> Data provided
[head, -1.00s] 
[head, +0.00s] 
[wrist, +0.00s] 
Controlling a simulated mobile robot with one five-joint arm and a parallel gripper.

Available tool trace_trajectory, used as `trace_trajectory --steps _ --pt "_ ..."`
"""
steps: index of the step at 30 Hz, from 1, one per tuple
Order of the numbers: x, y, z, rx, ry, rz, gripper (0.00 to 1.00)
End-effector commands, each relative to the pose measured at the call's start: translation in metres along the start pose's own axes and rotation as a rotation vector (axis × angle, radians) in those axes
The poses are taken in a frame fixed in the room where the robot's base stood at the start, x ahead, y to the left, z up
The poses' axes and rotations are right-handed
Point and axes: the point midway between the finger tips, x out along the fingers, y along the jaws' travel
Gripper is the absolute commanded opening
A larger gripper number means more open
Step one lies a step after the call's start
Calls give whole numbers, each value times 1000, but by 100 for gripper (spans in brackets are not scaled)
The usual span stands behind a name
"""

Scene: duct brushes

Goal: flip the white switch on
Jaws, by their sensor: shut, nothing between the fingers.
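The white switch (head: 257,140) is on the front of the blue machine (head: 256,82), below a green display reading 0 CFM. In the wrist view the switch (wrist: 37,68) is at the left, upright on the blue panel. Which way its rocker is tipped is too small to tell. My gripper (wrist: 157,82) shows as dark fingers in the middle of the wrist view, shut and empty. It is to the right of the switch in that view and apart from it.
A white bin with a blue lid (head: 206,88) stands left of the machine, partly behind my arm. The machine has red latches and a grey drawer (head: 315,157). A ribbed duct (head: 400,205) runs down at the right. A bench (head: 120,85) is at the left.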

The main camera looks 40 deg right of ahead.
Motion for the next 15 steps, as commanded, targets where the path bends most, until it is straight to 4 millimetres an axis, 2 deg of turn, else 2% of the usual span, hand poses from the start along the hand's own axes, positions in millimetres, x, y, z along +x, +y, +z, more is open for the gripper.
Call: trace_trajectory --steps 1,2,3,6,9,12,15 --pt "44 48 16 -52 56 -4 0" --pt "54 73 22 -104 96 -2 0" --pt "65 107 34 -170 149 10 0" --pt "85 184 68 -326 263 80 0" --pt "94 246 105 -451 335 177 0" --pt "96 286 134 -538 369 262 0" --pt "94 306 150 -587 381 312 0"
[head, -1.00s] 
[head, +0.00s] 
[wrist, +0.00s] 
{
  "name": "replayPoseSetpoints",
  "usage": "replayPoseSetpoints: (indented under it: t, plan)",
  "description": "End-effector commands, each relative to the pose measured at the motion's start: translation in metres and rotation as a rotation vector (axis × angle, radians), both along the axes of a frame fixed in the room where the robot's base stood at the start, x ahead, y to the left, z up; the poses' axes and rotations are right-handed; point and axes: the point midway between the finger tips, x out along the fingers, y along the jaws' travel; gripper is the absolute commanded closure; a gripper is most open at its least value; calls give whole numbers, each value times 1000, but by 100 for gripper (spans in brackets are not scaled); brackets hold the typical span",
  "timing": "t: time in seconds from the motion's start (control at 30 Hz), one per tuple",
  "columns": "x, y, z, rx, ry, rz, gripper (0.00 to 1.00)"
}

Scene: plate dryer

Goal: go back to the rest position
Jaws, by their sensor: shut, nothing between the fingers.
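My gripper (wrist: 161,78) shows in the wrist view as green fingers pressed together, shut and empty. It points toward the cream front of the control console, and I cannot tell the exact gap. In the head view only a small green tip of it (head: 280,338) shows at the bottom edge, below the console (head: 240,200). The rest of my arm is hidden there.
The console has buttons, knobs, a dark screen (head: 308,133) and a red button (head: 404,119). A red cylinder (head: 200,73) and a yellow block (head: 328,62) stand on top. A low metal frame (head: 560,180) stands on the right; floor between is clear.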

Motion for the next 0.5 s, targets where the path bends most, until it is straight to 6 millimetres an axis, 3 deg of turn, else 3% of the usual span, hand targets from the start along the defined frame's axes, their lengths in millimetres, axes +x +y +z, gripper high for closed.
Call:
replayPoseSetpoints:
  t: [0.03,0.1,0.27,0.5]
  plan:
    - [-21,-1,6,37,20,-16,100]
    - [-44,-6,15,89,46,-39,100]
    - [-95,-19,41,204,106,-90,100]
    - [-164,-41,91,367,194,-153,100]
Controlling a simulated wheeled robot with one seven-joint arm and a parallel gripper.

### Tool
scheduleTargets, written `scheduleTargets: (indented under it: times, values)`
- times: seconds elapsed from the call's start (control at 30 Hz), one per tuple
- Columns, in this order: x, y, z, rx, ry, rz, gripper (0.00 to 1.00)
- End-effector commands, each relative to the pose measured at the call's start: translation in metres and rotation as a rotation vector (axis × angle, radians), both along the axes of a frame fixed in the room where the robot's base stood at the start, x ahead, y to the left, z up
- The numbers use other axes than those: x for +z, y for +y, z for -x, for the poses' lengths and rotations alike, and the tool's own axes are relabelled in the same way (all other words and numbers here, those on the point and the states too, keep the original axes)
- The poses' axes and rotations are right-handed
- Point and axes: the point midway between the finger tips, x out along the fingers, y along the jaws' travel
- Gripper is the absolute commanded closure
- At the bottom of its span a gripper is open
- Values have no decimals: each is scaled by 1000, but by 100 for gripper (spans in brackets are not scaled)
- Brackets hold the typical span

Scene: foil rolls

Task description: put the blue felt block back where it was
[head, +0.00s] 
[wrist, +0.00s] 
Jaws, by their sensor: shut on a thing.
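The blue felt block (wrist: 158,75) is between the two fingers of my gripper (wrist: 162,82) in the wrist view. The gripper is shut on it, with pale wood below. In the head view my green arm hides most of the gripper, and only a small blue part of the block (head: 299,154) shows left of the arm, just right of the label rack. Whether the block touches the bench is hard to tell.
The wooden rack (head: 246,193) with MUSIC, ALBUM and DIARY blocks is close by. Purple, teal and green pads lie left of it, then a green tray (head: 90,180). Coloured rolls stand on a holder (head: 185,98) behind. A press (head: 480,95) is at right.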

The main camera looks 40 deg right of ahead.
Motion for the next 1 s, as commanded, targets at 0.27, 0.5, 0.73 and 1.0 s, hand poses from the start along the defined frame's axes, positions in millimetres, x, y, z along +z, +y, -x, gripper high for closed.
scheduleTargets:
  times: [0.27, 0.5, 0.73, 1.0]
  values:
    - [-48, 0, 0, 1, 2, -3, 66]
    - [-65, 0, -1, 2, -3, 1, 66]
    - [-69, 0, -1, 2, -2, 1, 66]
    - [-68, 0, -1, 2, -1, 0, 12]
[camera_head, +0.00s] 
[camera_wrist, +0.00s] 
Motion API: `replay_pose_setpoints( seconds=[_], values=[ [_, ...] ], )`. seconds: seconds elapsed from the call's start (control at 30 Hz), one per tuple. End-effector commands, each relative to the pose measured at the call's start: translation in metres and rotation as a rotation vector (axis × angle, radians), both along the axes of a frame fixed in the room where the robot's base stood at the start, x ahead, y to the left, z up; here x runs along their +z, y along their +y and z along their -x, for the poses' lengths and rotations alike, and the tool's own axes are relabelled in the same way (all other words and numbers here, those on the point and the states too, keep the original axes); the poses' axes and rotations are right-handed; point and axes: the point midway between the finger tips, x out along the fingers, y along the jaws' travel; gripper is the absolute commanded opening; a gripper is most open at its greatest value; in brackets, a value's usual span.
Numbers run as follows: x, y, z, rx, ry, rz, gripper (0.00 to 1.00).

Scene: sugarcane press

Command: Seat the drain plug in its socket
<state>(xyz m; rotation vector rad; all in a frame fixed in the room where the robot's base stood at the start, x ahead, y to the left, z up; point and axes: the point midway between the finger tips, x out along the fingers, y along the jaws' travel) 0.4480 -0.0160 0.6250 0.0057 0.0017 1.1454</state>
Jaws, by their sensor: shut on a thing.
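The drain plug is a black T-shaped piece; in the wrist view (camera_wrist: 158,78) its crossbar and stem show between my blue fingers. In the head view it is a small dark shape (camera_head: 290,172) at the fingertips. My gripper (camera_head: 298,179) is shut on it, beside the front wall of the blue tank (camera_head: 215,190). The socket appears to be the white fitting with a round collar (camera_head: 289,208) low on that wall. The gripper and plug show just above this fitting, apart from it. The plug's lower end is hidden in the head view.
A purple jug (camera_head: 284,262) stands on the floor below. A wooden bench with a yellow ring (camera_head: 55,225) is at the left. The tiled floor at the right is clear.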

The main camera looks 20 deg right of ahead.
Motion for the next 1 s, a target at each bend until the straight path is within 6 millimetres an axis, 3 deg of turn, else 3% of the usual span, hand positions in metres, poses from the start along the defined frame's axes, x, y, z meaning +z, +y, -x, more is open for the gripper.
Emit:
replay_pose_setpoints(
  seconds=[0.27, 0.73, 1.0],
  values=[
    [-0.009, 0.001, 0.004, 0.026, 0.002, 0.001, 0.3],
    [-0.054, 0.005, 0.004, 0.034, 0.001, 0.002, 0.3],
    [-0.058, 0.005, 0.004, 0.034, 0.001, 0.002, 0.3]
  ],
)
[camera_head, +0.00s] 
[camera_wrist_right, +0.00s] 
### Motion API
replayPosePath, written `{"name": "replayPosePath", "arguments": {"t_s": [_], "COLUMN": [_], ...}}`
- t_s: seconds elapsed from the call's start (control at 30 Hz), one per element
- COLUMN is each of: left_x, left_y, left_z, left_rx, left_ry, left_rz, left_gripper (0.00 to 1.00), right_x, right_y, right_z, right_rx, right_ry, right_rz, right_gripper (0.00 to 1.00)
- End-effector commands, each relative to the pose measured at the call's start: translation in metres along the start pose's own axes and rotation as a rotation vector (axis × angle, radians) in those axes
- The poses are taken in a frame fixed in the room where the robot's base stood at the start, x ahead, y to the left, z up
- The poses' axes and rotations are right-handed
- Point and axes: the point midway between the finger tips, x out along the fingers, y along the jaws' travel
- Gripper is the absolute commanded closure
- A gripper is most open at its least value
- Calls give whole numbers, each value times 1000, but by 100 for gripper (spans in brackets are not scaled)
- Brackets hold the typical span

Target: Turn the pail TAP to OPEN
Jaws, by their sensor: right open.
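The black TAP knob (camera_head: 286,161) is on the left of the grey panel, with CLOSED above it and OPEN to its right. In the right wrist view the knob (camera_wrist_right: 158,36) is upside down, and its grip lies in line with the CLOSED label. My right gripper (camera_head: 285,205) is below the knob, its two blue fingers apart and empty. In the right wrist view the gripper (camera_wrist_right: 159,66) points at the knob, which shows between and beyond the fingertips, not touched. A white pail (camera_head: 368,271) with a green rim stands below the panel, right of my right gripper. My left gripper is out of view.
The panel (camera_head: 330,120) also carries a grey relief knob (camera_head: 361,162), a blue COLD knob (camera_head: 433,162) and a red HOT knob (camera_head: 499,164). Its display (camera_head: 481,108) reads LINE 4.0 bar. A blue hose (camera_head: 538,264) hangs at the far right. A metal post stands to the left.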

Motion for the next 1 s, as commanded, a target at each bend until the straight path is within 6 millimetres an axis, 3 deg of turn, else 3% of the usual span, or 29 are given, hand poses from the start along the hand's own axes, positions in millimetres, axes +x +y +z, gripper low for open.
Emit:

> Task details
Reproduce only the lines from the one containing "Numbers run as" through the one containing "<state>(xyz m; rotation", inclusive of both.

> Finished task
Numbers run as follows: x, y, z, rx, ry, rz, gripper (0.00 to 1.00).

Scene: sugarcane press

Command: Seat the drain plug in its socket
<state>(xyz m; rotation vector rad; all in a frame fixed in the room where the robot's base stood at the start, x ahead, y to the left, z up; point and axes: the point midway between the finger tips, x out along the fingers, y along the jaws' travel) 0.4480 -0.0160 0.6250 0.0057 0.0017 1.1454</state>

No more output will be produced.